Significant bibliographic gaps sometimes occur. Ch. 1’s discussion of the Bendideia betrays no knowledge of Parker or Wijma;4 Ch. 3 relies primarily on Jacoby for the patrios nomos and demosion sema, while neglecting Clairmont and Arrington; 5 Aleshire is missing from Ch. 4’s discussion of the Athenian Asclepieion.6
Despite these flaws, Corcoran’s book is worth reading. It tackles a challenging and understudied topic, uses a wide range of sources, and does so intelligently. If the results ultimately contribute more to metaphysics than topography, that is perhaps to be expected in a written work striving to transcend the physical and reach the Realm of Being.
Notes
1. Debra Nails, The People of Plato: A Prosopography of Plato and Other Socratics Indianapolis, 2002, 307-308.

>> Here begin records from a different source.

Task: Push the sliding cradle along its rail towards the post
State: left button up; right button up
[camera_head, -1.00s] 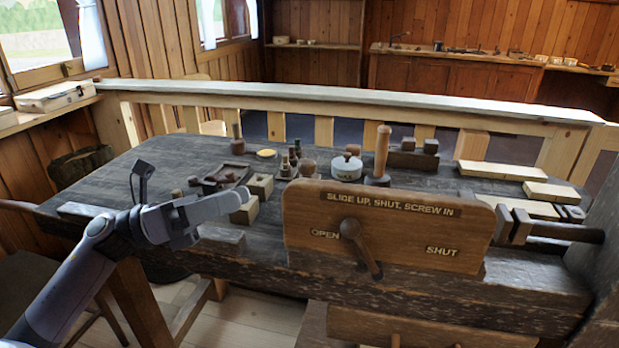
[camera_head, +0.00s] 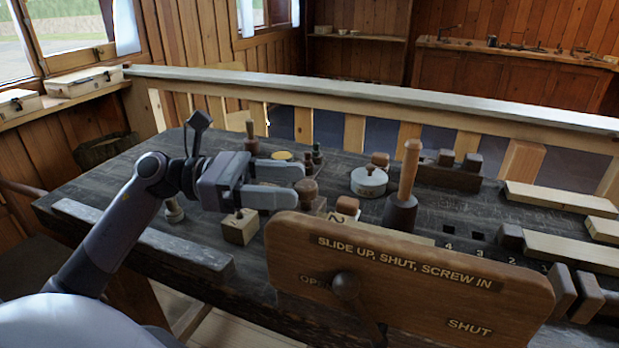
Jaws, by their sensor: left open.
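My left gripper (camera_head: 299,183) is open above the left part of the bench, its two fingers pointing right with nothing held between them. Near its fingertips stands a turned brown knob-topped piece (camera_head: 308,192). A wooden board (camera_head: 405,290) with "SLIDE UP, SHUT, SCREW IN" and a dark lever (camera_head: 346,287) stands at the front and hides part of the bench behind it. Dark blocks (camera_head: 562,290) show at its right end; I cannot tell whether they belong to the cradle or its rail. I cannot single out the post. My right gripper is not in view.
An upright wooden rod in a dark base (camera_head: 402,212), a pale lidded pot (camera_head: 369,181) and a light block (camera_head: 240,227) stand on the dark bench (camera_head: 110,200). Pale planks (camera_head: 560,198) lie at right. A railing (camera_head: 350,91) runs behind.

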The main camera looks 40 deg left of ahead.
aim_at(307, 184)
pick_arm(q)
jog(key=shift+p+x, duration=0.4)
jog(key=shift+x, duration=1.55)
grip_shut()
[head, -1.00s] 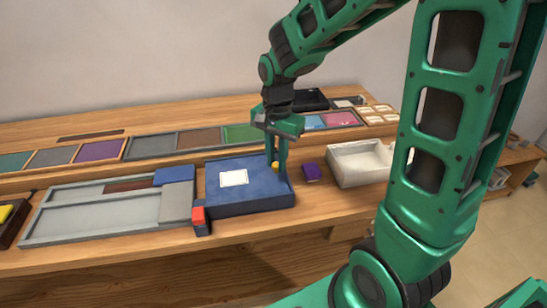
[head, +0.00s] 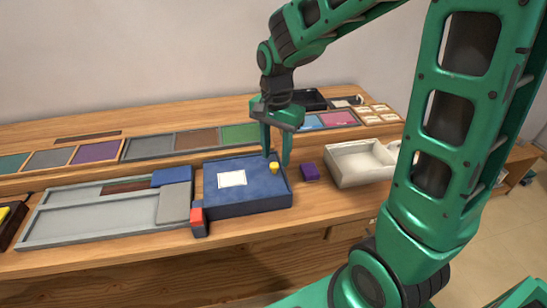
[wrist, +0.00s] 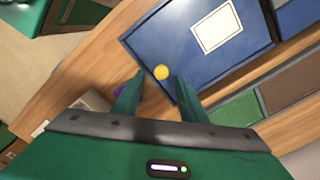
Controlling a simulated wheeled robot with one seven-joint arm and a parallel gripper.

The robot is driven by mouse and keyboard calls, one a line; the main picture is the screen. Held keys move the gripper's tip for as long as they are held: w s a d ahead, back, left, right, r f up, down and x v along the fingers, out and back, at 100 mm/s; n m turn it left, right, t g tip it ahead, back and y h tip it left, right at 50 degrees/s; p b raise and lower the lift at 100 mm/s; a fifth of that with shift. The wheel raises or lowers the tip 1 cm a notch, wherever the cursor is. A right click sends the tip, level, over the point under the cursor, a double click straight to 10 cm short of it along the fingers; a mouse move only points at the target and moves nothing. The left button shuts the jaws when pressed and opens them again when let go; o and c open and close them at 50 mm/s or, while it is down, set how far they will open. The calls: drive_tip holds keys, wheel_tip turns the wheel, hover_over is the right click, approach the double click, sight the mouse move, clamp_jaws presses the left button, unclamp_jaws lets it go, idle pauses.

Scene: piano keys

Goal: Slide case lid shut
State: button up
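The blue case (head: 245,204) lies on the wooden table. No open gap into the case shows in the head view. My green gripper (head: 276,158) is above the right end of the lid, pointing down, its fingers apart and holding nothing. The gripper looks raised clear of the knob.
A small purple block (head: 309,172) and a white open tray (head: 362,164) stand right of the case. A red-topped block (head: 197,217) and a grey tray (head: 90,222) are on the left. Several coloured panels run along the back.

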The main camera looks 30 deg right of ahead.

2. On the relationship between the two figures and their work, see e.g. Mark Munn, The School of History: Athens in the Age of Socrates, Berkeley, 2000.
3. Robert Garland, The Piraeus, London, 1987, 144-145.
4. Robert Parker, Athenian Religion: A History, Oxford, 1996, 170-175; Sara Wijma, Embracing the Immigrant: The participation of metics in Athenian polis religion (5 th -4 th century BC), Stuttgart, 2014, 126-155.
5. Christoph Clairmont, Patrios Nomos: Public Burial in Athens during the Fifth and Fourth Centuries B.C.: The Archaeological, Epigraphic-Literary, and Historical Evidence, Oxford, 1983; Nathan Arrington, “Topographic Semantics: The Location of the Athenian Public Cemetery and its Significance for the Nascent Democracy,” Hesperia 79 (2010), 499-539.
6. Sara Aleshire, The Athenian Asklepieion: The People, their Dedications, and the Inventories, Amsterdam, 1989.